I am most familiar with simulation methods developed for computer graphics and physics-based animation, where second-order optimization methods are often preferred over first-order methods. This is in contrast to common practice in deep learning which tends to favor first-order methods such as SGD and Adam. In computer animation, Newton and quasi-Newton methods are more common, but in my experience they are harder to implement, especially without automatic differentiation.

Regardless of the optimization method used, I think that expressing the loss or energy we want to minimize as a composition of differentiable operations is a good first step. Having this implemented in a system with automatic differentiation features could be helpful to prototype new optimization methods.

Next steps

There is a lot of great work going on outside of deep learning developing tools, libraries and engines for physics-based simulation. Although it is very likely that we won’t be able to achieve the same level of performance as highly optimized code present in other engines at the moment, I am interested in seeing how far we can push deep learning frameworks (new features and extensions could be helpful) to implement physics. Considering that physics is an important component of many RL environments, it would be very convenient if such environments could be easily implemented in the same framework, especially when prototyping new ideas.

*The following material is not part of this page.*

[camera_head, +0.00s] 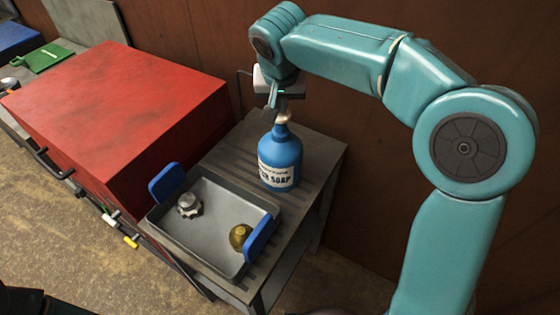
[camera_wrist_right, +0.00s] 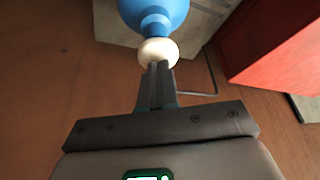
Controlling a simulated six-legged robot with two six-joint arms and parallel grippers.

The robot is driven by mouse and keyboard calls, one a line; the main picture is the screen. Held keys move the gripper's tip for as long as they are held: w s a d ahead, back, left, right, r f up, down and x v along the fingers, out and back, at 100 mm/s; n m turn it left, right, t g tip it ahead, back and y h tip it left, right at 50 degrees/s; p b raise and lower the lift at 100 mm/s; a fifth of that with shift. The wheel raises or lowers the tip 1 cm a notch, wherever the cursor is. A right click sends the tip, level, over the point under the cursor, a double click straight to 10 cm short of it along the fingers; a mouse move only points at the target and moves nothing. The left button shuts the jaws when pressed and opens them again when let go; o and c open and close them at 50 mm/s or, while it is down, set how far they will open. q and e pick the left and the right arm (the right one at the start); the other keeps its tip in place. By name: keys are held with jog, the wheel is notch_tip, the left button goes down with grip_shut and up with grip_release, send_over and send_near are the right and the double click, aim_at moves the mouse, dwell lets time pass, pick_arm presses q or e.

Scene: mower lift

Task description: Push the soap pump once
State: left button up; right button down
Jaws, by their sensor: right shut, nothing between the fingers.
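The soap pump is a blue bottle (camera_head: 281,158) with a white label, standing upright at the back of a small grey table (camera_head: 323,165). Its pale pump head (camera_head: 283,117) is on top, partly hidden by my gripper. My right gripper (camera_head: 272,113) points down at the pump head from above, its fingers shut and empty. In the right wrist view the shut fingers (camera_wrist_right: 158,72) reach the white pump head (camera_wrist_right: 158,51), with the blue bottle (camera_wrist_right: 152,12) beyond; they look in contact or very close. My left gripper is not in view.
A grey tray (camera_head: 207,248) with blue handles sits in front of the bottle, holding a silver gear-like part (camera_head: 188,205) and a brass part (camera_head: 240,236). A large red box (camera_head: 120,105) stands to the left. A brown wall (camera_head: 210,25) is behind.

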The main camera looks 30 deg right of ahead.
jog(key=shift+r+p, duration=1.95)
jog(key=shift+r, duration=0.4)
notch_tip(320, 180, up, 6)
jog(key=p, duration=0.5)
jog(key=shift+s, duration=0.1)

I presented mass-spring systems as energy-based models in this article to illustrate how one would use backpropagation to implement physics, but this is just a very simple example, we can do much more. I have not talked about how to properly incorporate mass or inertial effects in the simulation, I only mentioned particle positions, but I never mentioned particle velocities. We can also implement collisions, gravity, friction and elasticity models based on the finite element method. For now, I can say that implementing all these additional features boils down to defining new energy functions, but the simulation will still look a lot like an energy minimization loop where backpropagation allows us to automatically compute forces as illustrated in the mass-spring system example.